Ces deux mécanismes ne sont qu’un avant-goût du phénomène quantique que nous allons étudier. Il est encore plus troublant que la « dualité onde-particule » ou l’intrication quantique. Notre point de départ est une expérience surprenante réalisée par un groupe de chercheurs de l’université de Toronto (Canada) sous la direction de la physicienne Daniela Angulo. Ils ont observé que les photons peuvent passer un temps négatif à travers un nuage d’atomes à très basse température. Cela signifie simplement qu’ils semblent quitter un matériau avant d’y être entrés.
L’idée d’un temps négatif est contre-intuitive
Le germe de cette expérience est apparu en 2017. Deux physiciens expérimentateurs de l’Université de Toronto, Aephraim Steinberg et Josiah Sinclair, souhaitent étudier l’interaction entre la matière et la lumière, et décident d’aborder leur projet en analysant un phénomène connu sous le nom d’excitation atomique. Il s’agit, grosso modo, du fait que lorsque des photons traversent un milieu et sont absorbés, les électrons tourbillonnant autour des atomes de ce milieu sautent à des niveaux d’énergie plus élevés.

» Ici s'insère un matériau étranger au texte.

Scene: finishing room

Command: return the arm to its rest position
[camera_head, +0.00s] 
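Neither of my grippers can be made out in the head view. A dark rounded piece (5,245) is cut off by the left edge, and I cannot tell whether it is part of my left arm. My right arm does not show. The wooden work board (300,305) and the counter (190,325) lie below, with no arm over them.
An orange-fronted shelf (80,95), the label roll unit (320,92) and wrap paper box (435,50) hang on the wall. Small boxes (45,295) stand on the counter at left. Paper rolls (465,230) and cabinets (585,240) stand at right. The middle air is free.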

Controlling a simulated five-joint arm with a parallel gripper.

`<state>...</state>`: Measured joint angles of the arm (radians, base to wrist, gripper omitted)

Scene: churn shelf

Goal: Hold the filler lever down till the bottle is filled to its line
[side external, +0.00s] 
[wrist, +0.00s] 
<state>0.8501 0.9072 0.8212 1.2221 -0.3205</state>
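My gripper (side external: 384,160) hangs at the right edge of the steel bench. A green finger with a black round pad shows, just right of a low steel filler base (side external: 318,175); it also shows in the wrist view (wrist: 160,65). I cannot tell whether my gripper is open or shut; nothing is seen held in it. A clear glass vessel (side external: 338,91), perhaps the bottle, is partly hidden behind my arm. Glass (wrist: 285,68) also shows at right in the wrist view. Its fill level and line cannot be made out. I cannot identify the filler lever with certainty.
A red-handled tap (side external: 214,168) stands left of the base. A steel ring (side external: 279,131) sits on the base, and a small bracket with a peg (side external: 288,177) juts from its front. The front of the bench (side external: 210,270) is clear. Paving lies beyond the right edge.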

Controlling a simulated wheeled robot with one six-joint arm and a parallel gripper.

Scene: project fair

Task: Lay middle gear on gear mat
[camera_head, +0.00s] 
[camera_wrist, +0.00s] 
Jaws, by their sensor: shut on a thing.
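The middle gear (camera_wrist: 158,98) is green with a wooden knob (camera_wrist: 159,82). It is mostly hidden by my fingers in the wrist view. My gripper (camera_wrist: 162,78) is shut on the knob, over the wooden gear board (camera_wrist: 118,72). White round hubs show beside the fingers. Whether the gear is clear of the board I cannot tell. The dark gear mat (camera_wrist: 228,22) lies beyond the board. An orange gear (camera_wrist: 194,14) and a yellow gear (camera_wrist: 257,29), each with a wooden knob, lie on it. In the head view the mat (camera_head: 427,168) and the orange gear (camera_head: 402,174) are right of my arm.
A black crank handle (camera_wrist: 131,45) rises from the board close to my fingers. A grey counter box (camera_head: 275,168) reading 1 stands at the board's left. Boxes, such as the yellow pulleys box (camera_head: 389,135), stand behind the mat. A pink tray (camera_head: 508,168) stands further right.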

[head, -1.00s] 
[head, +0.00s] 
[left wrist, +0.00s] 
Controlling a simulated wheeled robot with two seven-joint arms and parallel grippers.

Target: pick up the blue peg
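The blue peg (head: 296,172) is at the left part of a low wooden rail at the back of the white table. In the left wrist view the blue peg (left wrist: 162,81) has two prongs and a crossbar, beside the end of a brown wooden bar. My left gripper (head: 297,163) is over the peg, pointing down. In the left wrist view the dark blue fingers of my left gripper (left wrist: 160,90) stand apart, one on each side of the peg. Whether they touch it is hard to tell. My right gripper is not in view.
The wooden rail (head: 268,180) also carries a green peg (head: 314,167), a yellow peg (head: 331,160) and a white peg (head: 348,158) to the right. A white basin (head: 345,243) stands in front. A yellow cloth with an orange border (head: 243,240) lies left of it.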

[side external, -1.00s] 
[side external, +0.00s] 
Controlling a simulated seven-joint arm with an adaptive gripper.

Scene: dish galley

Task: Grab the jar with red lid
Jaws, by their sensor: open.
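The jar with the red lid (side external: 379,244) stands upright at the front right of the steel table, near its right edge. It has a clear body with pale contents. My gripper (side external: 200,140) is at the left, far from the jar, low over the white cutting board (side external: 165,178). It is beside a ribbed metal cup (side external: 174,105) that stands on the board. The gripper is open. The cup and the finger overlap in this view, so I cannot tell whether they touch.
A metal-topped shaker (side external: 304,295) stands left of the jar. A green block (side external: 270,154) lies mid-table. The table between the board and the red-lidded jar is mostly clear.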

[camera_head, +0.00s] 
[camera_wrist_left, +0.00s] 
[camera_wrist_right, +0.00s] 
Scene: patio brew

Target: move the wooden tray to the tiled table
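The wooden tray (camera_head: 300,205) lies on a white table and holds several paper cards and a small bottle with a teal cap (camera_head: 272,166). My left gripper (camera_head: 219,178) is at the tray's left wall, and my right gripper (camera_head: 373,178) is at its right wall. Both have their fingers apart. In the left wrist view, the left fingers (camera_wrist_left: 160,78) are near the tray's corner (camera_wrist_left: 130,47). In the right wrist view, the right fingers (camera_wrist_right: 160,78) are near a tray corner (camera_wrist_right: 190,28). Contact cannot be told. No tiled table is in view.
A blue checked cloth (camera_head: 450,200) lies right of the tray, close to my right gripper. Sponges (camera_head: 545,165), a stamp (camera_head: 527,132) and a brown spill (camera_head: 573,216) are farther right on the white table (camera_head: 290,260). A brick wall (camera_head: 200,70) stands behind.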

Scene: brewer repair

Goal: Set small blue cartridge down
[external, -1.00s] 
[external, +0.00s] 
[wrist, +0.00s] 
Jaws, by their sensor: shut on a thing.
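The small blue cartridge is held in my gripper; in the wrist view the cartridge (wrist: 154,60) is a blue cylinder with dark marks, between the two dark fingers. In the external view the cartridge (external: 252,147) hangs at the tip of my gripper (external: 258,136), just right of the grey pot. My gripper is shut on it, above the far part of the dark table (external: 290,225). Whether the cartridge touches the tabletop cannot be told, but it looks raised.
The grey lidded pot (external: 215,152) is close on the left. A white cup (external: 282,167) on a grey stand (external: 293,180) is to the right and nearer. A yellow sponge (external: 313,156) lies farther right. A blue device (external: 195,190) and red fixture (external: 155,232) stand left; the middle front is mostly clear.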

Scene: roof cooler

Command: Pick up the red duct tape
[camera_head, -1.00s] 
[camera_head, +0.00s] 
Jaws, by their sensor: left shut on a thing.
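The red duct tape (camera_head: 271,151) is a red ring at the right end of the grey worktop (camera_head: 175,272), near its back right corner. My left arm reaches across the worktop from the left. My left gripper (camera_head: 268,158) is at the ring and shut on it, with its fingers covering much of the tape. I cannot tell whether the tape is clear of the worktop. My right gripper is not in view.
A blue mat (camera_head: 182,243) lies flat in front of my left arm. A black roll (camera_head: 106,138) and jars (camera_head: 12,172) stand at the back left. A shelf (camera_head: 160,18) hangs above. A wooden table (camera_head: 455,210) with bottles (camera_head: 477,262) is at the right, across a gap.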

Ces physiciens ont entrepris de mesurer ce délai aussi précisément que possible et de déterminer s’il dépendait du sort de chaque photon.
Curieusement, lorsque les électrons précédemment excités reviennent à leur état initial, ils libèrent l’énergie qu’ils ont absorbée sous forme de photons. Et, de manière surprenante, ce mécanisme introduit un retard dans le temps de passage de la lumière à travers le milieu. Ces physiciens ont cherché à mesurer ce délai le plus précisément possible et à savoir s’il dépendait du sort de chaque photon. « À l’époque, nous n’étions pas sûrs de la réponse, mais nous pensions qu’il devrait être facile de répondre à une question aussi fondamentale », explique Josiah Sinclair.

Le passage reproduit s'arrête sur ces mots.